While Forcier is the guy trying to direct what is going on with the team, Fust is making a statement by the tenacious way that he plays on the field. The 5-10, 205 pound safety is a hitting machine, who will take on any opponent in any situation. Attack the line, chase the quarterback, cover a back out of the backfield, play zone; Fust can do it all, and he does it with incredible tenacity.
“Xavier is the toughest guy on the football field,” Coach Haugen explains. “He is like a brick. He hits and hits.” And when he hits? “You can literally feel it on the sideline.”
Forcier agrees, “Xavier is a pounder. He will get his hat in there and attack the line. He is the very definition of Gusties Swarm.”
Gusties Swarm is the term the team uses for the mentality of 11 guys rushing to make a tackle. This is not a big team, so speed and smarts need to play an integral part in their game plan. That plan also includes an incredible design from their defensive coordinator, Coach Johnson, who has taken advantage of the speed and intelligence of the team to make the Gusties one of the toughest defenses in the MIAC. Speed and intelligence make a huge difference, but physicality is important as well, and Fust is the living embodiment of this.
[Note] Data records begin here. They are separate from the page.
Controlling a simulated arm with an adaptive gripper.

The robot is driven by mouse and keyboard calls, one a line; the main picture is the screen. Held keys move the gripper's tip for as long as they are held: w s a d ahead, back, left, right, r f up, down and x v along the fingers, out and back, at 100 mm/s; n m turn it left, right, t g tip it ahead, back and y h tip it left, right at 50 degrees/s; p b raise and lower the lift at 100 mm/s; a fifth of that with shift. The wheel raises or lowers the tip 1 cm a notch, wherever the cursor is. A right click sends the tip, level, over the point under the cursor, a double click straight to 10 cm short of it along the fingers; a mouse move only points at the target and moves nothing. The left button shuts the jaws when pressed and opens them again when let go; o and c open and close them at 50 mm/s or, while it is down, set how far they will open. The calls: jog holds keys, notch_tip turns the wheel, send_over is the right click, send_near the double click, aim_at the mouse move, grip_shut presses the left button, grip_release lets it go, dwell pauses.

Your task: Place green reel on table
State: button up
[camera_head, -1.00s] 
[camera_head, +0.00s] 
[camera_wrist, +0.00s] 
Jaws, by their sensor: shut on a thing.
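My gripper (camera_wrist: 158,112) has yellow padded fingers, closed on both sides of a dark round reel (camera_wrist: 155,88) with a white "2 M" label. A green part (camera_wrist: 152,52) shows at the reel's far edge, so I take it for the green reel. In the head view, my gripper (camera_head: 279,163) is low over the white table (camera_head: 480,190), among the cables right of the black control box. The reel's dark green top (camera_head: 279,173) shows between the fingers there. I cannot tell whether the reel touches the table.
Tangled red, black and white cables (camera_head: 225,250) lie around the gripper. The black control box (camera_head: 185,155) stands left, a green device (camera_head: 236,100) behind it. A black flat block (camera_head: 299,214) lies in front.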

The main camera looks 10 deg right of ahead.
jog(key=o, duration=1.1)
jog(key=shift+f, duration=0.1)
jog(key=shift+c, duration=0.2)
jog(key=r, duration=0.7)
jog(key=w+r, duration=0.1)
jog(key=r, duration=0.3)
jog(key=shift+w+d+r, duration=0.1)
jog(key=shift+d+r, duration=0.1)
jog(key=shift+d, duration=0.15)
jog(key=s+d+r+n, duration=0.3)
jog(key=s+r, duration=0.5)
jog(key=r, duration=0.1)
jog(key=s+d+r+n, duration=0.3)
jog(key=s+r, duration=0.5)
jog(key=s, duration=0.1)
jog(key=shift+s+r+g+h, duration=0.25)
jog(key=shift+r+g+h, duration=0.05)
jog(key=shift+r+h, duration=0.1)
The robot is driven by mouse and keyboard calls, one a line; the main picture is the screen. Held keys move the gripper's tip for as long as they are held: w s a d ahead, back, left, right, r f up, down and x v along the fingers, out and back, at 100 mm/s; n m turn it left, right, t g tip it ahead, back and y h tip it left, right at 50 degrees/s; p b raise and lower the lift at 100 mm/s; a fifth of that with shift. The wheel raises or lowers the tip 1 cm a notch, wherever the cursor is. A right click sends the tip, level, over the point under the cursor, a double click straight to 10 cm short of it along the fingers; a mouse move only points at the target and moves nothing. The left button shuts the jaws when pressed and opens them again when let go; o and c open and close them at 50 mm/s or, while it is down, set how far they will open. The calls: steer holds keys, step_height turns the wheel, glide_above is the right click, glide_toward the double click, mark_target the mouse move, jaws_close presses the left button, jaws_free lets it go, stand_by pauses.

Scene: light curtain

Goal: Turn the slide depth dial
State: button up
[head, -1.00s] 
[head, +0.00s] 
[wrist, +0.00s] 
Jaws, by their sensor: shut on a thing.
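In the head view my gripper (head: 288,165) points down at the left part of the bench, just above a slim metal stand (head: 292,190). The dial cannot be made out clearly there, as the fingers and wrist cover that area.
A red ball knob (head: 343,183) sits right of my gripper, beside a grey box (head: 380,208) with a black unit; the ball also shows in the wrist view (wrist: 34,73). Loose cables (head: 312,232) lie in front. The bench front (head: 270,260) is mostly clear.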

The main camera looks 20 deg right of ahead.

Don’t tell him that however. While he embraces the fact that people think he is so tough, it is not something that he is particulary proud of. “I take pride in people calling me tough, but I don’t think it makes me very smart to let myself get pounded each week.”
While he may be correct about being pounded upon each week, the reality is that both of these young men are very intelligent, on and off of the field. Both are business majors, and have high aspirations for their futures, something that they have the intelligence, education and ability to do. Clearly they both have the drive to accomplish their goals. It is the same ferocious tenacity they have displayed on the football field the last four years.
These are two men who have been molded by coaches, teachers, friends and fellow players, but that is not where their instruction has ended. The five primary defensive backs have helped each other to grow as Fust points out. “We are all close friends, so there is no problem with us critiquing each other. We will tell one another what needs to be improved and that is taken well by each of us. We expect that.”
Beyond the school, Forcier and Fust have been influenced heavily by their parents. “My dad has missed just one game,” Forcier explains. “He has always been there for every game in my career but that one. He has been such an incredible influence in teaching me to play hard and also to lead in my play. My mom is always there to pick me up when I am down. Sometimes I get mad because we lost and I don’t want to hear to ‘keep my head up,’ but she shows me that I need to do that. She always makes me see the positive.”
Fust was raised primarily by his mother, and her influence over him he recognizes every day. “I have such a great relationship with my mom. She is really quiet generally, unless you get her riled up; then watch out. I think I am a lot like her in that way. I am quiet until I hit that field and then I change. That is like my mom when she is riled up.”
The two seniors enter Saturday’s game as their last in a Gusties uniform. For Forcier he may have already played his last game. His injury has not healed as he hoped and so he may be sitting out the contest against St. Thomas.
Play or not, one thing is sure; Xavier Fust and Jake Forcier have represented the Gusties football team, Gustavus Adolphus, their families and themselves well. They are men that have helped to turn around a program into one of the better ones in the MIAC. Both will graduate this year and move on in life, and if they approach the business world with the same tenacity and intelligence that they use on the field no one should be surprised to see them running a Fortune 500 company one day. I know I sure won’t be.